How you can take charge of your money
Video by Courtney Stith
More of a reprieve could be coming for borrowers. Earlier this year, President Joe Biden extended the payment pause for student loan borrowers until October, and a provision in the new $1.9 trillion American Rescue Plan will make any federal student loan cancellations between now and 2025 tax-free. Biden has previously said he favors forgiving $10,000 worth of student loan debt per borrower.

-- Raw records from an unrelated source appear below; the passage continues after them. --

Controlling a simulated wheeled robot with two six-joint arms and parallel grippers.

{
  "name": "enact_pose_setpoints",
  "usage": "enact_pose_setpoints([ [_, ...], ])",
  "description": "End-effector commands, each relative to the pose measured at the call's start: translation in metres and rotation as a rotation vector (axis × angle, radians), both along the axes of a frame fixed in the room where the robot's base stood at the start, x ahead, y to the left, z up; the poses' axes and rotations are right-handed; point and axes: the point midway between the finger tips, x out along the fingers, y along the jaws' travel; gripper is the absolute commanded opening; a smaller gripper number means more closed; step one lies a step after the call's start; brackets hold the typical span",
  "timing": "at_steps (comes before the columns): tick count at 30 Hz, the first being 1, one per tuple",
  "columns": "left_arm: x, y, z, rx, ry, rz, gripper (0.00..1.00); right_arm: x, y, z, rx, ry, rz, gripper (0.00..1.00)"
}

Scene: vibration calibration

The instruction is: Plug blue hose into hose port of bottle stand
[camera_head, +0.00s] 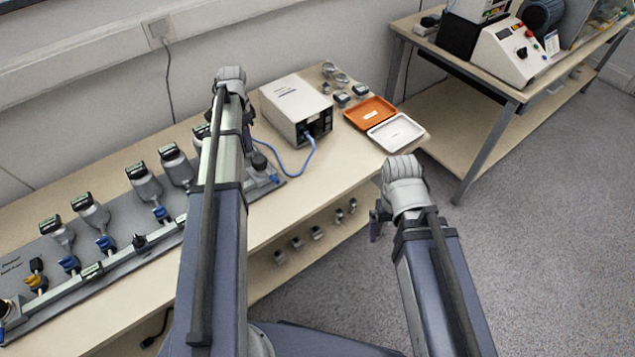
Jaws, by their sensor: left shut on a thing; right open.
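The blue hose (299,168) runs from the front of a white box and loops left over the table to my left gripper (249,139). My left gripper is shut on its free end, above the right end of the bottle stand; the fingertips are mostly hidden by the wrist. The bottle stand (122,262) is a long grey panel along the table with several grey bottles with dark caps. My left arm covers part of it, and I cannot clearly make out the hose port. My right gripper (377,222) is open and empty, off the table's front edge.
The white box (291,103) stands behind the hose. An orange tray (370,109) and a white tray (396,134) lie to its right. The table (335,178) is clear in front of them. A second bench (470,65) with machines stands at the right.

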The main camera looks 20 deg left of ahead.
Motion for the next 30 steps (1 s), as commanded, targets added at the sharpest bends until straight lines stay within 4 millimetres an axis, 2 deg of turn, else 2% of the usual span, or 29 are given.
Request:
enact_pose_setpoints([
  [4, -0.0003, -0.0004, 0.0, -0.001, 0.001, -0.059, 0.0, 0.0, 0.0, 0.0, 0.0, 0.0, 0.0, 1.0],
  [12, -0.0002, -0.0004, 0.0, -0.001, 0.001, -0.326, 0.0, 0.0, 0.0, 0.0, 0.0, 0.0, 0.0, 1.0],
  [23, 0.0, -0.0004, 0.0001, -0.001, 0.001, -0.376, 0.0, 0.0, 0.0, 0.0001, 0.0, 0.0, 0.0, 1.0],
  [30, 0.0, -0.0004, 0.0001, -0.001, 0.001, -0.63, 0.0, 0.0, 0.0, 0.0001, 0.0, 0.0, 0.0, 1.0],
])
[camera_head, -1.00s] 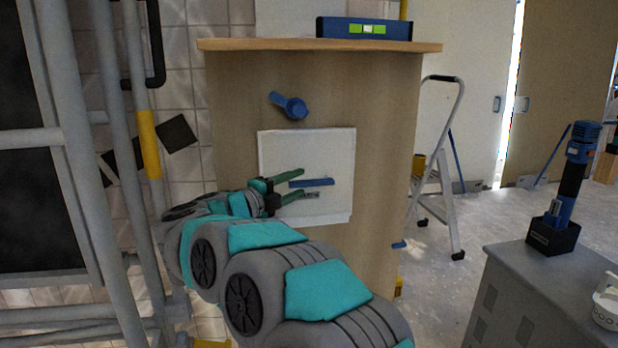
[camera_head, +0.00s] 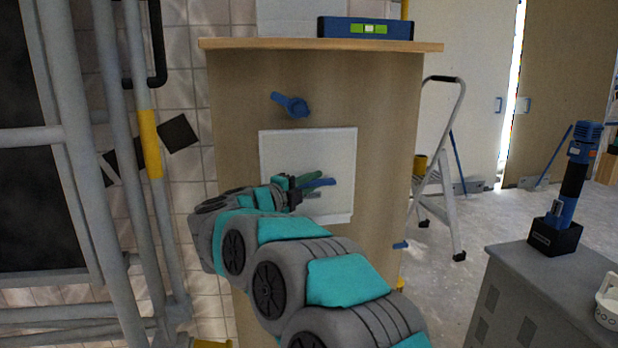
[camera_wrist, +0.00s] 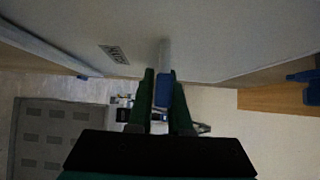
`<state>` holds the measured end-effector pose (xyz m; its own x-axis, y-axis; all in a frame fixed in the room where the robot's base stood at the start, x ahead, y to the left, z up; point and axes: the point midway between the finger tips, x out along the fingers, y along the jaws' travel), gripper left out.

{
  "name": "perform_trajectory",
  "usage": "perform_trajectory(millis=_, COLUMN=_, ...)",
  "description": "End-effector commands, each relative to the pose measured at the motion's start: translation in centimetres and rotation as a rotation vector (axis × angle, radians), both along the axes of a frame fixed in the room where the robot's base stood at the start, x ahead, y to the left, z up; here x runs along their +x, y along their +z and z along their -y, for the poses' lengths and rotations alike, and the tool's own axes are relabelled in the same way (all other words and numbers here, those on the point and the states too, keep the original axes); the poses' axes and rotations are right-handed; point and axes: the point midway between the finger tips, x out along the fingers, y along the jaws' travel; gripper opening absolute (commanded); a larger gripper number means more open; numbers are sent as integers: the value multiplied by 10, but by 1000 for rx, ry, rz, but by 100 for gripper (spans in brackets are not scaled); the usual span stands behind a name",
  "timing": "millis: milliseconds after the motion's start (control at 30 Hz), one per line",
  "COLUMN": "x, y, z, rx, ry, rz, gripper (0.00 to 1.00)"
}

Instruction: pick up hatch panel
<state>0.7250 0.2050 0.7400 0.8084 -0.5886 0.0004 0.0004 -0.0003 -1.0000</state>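The hatch panel (camera_head: 285,152) is a white square plate on the front of the wooden cabinet, and it looks upright. Its blue bar handle (camera_head: 325,182) is partly hidden by my gripper (camera_head: 314,185). The panel (camera_wrist: 225,45) fills the upper part of that view.
A blue latch lever (camera_head: 292,105) sits on the cabinet (camera_head: 390,120) above the panel. A blue spirit level (camera_head: 365,28) lies on its top. Grey pipes (camera_head: 70,130) stand close on the left. A stepladder (camera_head: 447,170) and a grey cabinet (camera_head: 510,310) are on the right.

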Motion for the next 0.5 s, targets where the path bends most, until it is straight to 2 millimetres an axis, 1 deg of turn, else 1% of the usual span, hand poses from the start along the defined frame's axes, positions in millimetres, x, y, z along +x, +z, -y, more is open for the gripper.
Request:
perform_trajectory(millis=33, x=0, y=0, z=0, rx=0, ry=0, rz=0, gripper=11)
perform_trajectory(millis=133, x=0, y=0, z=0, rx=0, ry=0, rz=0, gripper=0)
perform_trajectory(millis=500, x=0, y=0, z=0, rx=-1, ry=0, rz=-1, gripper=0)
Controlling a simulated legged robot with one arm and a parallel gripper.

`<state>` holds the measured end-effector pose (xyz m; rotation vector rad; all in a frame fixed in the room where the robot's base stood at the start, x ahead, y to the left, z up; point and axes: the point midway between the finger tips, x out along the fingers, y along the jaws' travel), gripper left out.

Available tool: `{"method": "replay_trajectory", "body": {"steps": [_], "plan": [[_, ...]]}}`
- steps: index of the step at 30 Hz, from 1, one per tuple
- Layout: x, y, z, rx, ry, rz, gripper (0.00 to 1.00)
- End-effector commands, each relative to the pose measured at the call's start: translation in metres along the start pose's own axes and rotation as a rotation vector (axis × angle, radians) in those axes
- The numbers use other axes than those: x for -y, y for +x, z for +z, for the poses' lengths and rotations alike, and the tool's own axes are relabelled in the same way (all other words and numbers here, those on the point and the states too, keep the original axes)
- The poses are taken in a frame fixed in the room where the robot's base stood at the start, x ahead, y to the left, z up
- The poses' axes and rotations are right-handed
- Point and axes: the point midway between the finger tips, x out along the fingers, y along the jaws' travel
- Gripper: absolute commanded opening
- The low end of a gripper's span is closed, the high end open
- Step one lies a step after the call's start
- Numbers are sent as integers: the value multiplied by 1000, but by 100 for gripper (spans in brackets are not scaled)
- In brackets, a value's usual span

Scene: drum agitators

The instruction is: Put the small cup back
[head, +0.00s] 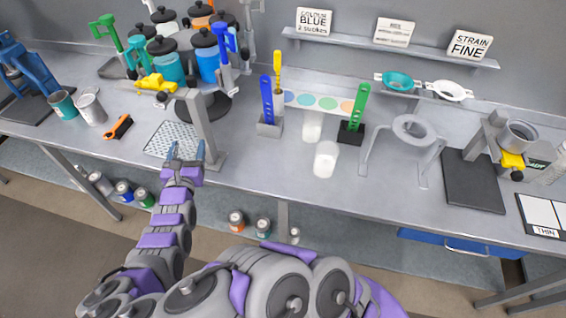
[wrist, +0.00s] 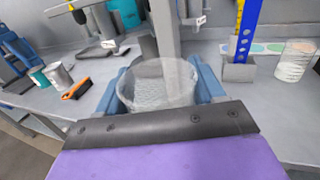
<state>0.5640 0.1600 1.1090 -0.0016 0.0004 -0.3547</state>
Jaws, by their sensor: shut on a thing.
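My gripper (head: 186,152) is at the front edge of the bench, beside the perforated white mat. Its blue fingers are shut on a small clear cup (wrist: 158,86), which looks upright and empty in the wrist view. In the head view the clear cup is too faint to make out between the fingers. Two other cups stand on the bench to the right of my gripper: a whitish cup (head: 326,160) near the front, and another (head: 312,125) behind it, by the palette strip.
A grey post stand (head: 201,125) rises just behind my gripper. The mat (head: 165,138) lies left of it, with an orange-black brush (head: 118,127) further left. Blue (head: 267,100) and green (head: 358,108) upright tools stand to the right. A ring stand (head: 412,128) is further right.

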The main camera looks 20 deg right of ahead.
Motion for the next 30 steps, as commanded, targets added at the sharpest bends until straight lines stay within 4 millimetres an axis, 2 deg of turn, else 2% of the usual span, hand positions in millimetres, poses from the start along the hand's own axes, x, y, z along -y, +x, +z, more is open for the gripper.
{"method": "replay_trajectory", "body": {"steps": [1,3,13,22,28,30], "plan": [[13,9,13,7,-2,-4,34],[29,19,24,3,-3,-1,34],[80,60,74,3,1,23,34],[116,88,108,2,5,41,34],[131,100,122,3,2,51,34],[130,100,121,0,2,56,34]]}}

You don’t need to wait on legislation to pass in order to take charge of your money, says Jean-Batiste. If your income has dropped or if you lost a job, it could be wise to apply for an income-based repayment plan, which can lower monthly payments. It also increases the time it will take to pay off the full loan amount, however, meaning you’ll ultimately pay more in the long run.
Grabbing the bull by the horns could also simply mean being more aware of your debt versus your income, and managing your money so that you stay on top of your expenses.
“Usually our first instinct is to run when [a loan provider] is calling, like, ‘I don’t want to deal with this,'” says Jean-Baptiste. But taking initiative and being open to learning “really puts you ahead of the game and provides different opportunities and options for us to take control of our debt.”